### [Brief]
Starting at the line that holds "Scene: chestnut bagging", restate every line word for word up to and including the last one in the listing below, and omit all pictures.

(begin)

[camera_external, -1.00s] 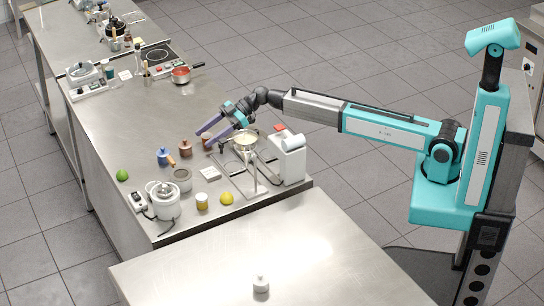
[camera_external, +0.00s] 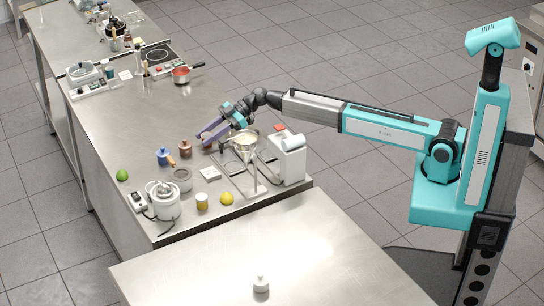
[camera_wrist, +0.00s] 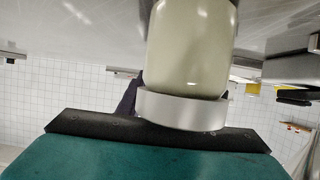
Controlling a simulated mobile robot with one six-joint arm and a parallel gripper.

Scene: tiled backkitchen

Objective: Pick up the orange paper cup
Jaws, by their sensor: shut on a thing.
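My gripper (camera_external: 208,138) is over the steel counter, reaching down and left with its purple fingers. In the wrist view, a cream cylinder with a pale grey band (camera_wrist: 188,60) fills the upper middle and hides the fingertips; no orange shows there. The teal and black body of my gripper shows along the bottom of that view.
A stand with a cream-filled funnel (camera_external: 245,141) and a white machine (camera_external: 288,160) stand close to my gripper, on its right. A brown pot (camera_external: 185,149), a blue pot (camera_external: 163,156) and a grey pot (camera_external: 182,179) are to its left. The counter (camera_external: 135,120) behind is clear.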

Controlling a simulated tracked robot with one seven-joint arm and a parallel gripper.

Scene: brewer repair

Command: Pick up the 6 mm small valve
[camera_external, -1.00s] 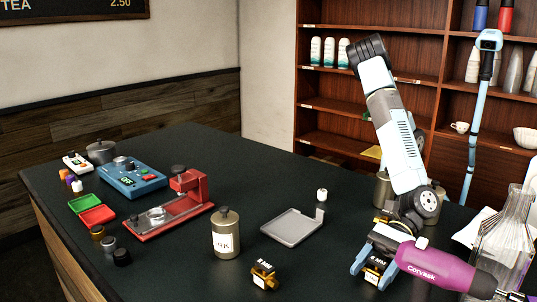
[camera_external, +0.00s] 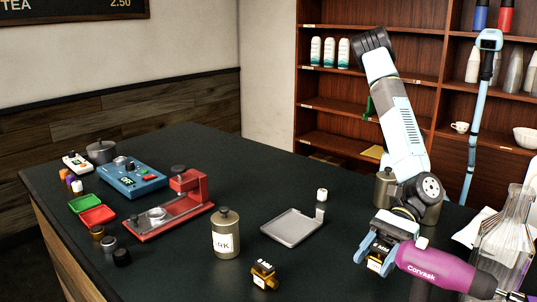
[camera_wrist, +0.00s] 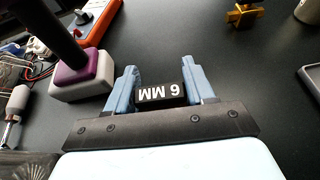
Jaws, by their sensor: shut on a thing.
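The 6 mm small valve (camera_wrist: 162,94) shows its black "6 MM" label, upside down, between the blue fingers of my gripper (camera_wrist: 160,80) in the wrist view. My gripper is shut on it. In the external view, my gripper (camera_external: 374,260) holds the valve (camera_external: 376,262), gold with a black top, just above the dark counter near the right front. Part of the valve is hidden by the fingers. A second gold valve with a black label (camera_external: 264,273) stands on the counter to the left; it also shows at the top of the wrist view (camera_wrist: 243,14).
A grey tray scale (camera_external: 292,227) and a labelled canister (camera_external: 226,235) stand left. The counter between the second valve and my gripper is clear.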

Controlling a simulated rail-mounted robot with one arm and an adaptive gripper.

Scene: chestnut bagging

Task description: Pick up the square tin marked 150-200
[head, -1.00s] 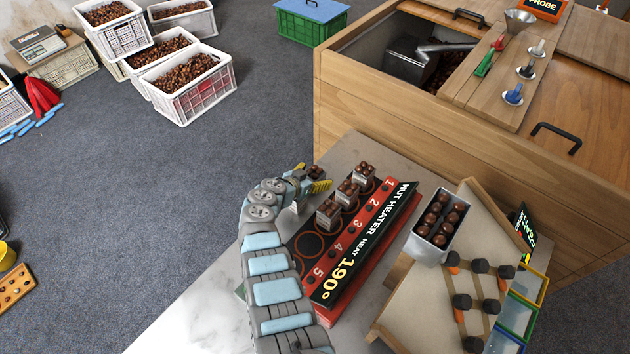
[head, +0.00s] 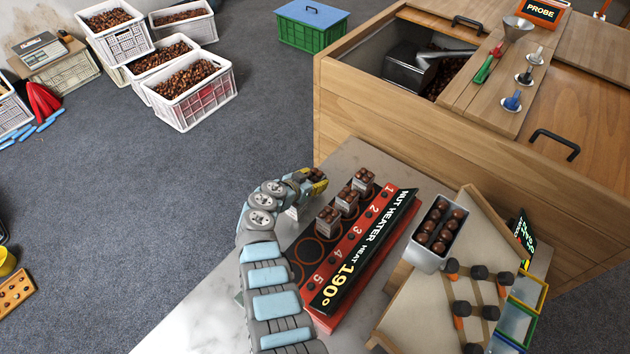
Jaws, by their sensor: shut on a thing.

(end)

### [The reply]
Scene: chestnut bagging

Task description: Pick up the square tin marked 150-200
[head, -1.00s] 
[head, +0.00s] 
Jaws, by their sensor: shut on a thing.

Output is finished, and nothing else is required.